Então, dentre as escassas informações sobre o universo de “O Menino e a Garça”, há muito espaço para a interpretação. Diversos elementos e personagens funcionam como alegorias entre os mundos – e tal comparação é interessante de se fazer -, mas a compreensão de tudo aquilo fica a cargo de cada um de nós, espectadores. Sempre haverá um debate sobre o que de fato existe naquele espaço, e quem aquilo representa ou diz sobre toda a narrativa – vide o mausoléu na ilha ou até mesmo a própria Garça, a personagem mais fascinante e misteriosa.

 

Quando se encerra, de maneira belíssima, “O Menino e a Garça” nos deixa um sentimento de “quero mais”, para conhecer e explorar melhor aquele mundo. Claro, na proposta, menos é mais, e tal sentimento só revela a grandeza do universo de Miyazaki, especialmente pelo altíssimo nível de detalhamento em cada plano de seu filme, que não poupa esforços na dura e complexa jornada de seu protagonista.

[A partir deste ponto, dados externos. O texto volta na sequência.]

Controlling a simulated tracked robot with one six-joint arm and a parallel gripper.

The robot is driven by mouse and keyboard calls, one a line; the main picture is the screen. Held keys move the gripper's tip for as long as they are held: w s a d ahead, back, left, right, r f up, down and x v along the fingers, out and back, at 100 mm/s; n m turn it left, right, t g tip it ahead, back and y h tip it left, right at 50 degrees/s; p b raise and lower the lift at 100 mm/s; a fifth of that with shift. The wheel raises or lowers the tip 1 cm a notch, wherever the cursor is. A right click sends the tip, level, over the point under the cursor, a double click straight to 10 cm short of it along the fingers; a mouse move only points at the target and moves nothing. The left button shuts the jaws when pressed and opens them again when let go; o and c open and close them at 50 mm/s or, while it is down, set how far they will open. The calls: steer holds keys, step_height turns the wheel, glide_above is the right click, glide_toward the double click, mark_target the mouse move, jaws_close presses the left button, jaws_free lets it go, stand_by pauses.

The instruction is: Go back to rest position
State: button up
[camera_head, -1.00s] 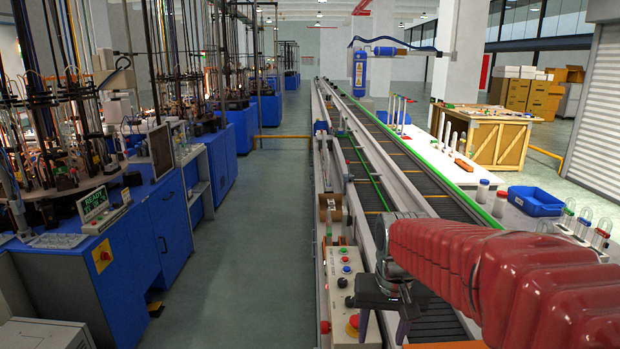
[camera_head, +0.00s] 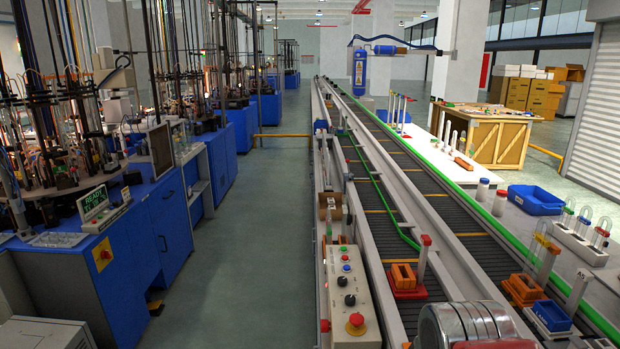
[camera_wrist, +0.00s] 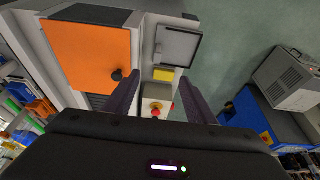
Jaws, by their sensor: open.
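My gripper (camera_wrist: 160,92) shows in the wrist view with its two dark fingers spread apart and nothing between them. It is open and empty. Beyond the fingers the wrist view shows a small panel with red buttons (camera_wrist: 156,108) and an orange panel (camera_wrist: 88,52). In the head view my gripper is out of sight. Only a grey, rounded part of my arm (camera_head: 468,326) shows at the bottom edge, low over the conveyor.
The conveyor (camera_head: 437,178) runs away from me, with orange trays (camera_head: 404,275) on it. A control box (camera_head: 350,296) with a red button stands at its left. A blue bin (camera_head: 535,200) lies on the white table at right. The left aisle (camera_head: 255,240) is clear.

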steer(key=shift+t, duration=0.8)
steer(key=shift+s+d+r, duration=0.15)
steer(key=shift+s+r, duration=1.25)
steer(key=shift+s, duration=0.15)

É, certamente, um dos filmes que melhor se utilizam do infinito potencial permitido pela animação, em um mundo não só completo, mas inquietante, assustador (até mesmo aos adultos), verossímil e fantasioso ao mesmo tempo.

 

Avaliação: 4.5/5

 

O Menino e a Garça (The Boy and the Heron / Kimitachi Wa Dô Ikiru Ka, 2023)

Direção: Hayao Miyazaki

Roteiro: Hayao Miyazaki

Gênero: Aventura, Drama, Animação

Origem: Japão

Duração: 124 minutos (2h04)

Disponível: Cinemas (via Sato Company)

 

Sinopse: Depois de perder a mãe durante a guerra, Mahito muda-se para o campo com seu pai. Lá, uma série de eventos misteriosos o levam a uma torre antiga, lar de uma garça cinzenta, onde ele entra em um mundo fantástico compartilhado pelos vivos e pelos mortos.